My problem with the religion-flavoured misogyny is that it’s always assumed that referring females to words like “pearl,” “prize,” “diamond” would be something very flattering to girls and women. In fact, lots of girls fall into this trap and feel flattered, without realising they’ve been horrendously objectified. I am neither a pearl nor a trophy for good men to “earn” me.
Sugar-coating misogyny is one of the nastiest things I’ve experienced as a girl. I would very often find myself deprived to do so and so because I agreed to be referred to as a shiny object that should be kept locked away in a shiny box.
Many times a relative of mine would call me “gawharet el tag” because I brought him water, cleaned up after guests or whatever…as an early teen, it never hit me that I could be referred to as a “person who wears this crown” instead of being the mere jewel of the crown.
Sadly, gestures as simple as that grow into very wrong and mean perceptions that form entire cultures criminalising women who attempt to live as a regular human being just like their male counterparts.

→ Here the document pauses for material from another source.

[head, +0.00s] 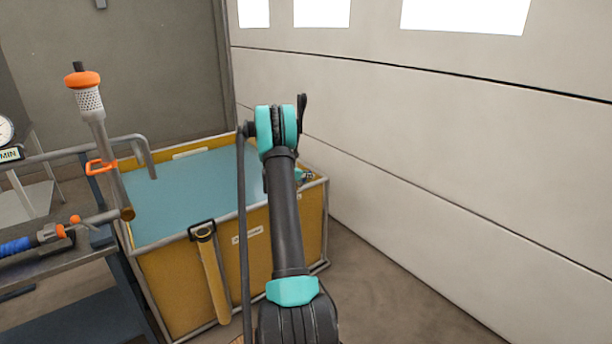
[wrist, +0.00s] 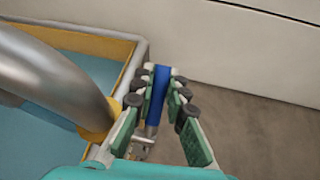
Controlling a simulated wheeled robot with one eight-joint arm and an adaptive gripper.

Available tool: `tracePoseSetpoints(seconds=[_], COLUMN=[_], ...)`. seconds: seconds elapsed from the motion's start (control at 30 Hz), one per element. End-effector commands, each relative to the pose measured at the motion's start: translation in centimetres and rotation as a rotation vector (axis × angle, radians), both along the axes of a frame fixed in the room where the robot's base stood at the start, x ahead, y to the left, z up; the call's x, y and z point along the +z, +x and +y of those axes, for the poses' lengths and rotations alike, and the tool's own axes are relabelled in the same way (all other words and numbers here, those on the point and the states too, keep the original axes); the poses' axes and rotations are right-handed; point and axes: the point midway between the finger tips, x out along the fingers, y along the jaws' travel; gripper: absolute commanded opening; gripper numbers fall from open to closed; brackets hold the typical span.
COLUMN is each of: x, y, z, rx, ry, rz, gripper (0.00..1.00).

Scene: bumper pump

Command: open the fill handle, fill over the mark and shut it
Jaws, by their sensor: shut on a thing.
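In the wrist view my gripper (wrist: 164,78) is shut on a blue handle (wrist: 161,88), which lies between the two green-padded fingers beside the corner of a yellow tank (wrist: 88,42). A metal fitting shows at the handle's lower end. In the head view my gripper (head: 308,176) is mostly hidden behind my arm at the tank's right rim. A round gauge (head: 5,130) with a "MIN" label (head: 9,154) is cut off at the left edge. I cannot read its level. What the blue handle's turn position is, I cannot tell.
The tank holds blue-grey liquid (head: 185,190). A grey pipe (head: 145,160) bends down over it, beside an orange-capped upright (head: 90,105). A bench (head: 40,262) with a blue-gripped tool (head: 15,246) stands left. A pale panelled wall (head: 450,150) closes off the right.

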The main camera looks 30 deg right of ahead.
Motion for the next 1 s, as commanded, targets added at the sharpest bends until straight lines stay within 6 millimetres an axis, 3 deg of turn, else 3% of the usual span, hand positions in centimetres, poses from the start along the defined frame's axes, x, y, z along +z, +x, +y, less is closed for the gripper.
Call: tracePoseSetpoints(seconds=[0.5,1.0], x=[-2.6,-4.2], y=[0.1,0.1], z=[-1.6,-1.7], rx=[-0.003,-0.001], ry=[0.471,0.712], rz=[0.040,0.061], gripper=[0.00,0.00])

I don’t care if the WhatsApp screenshot was true or staged, my problem is the caption the “Romantic Screen” put under a post like this. This post gave me shivers, starting with “meraty w benty” until I reached “yesharekny feeky;” she’s not a goddamn company you pervert!
The way misogyny is romanticized in Egypt is horrifying, no wonder how people find 50 Shades of Grey romantic.
I never understood the logic behind calling women and girls by the names of their fathers, husbands, brothers, sons. It’s like everything about us is shameful, or in other lingo “precious,” to be announced publicly.
If a girl laughs in a particular way, she’s deliberately categorised in “honour-shaming” stereotypes. The whole talk about honour is also very degrading, if you’re a woman in Egypt and maybe the entire region, you’re no longer an individual. It’s not only that everyone, except you, has a say in your lifestyle, it’s that you go about living collectively. If you do so and so, you’re going to shame your family. If you say so and so to your husband, he’s going to think that your family is ill-mannered to have raised someone like you…etc.
WE SAID THIS: You know what’s even more unfortunate? It’s that most of these misogynistic beliefs are adopted and proudly expressed by more women than men.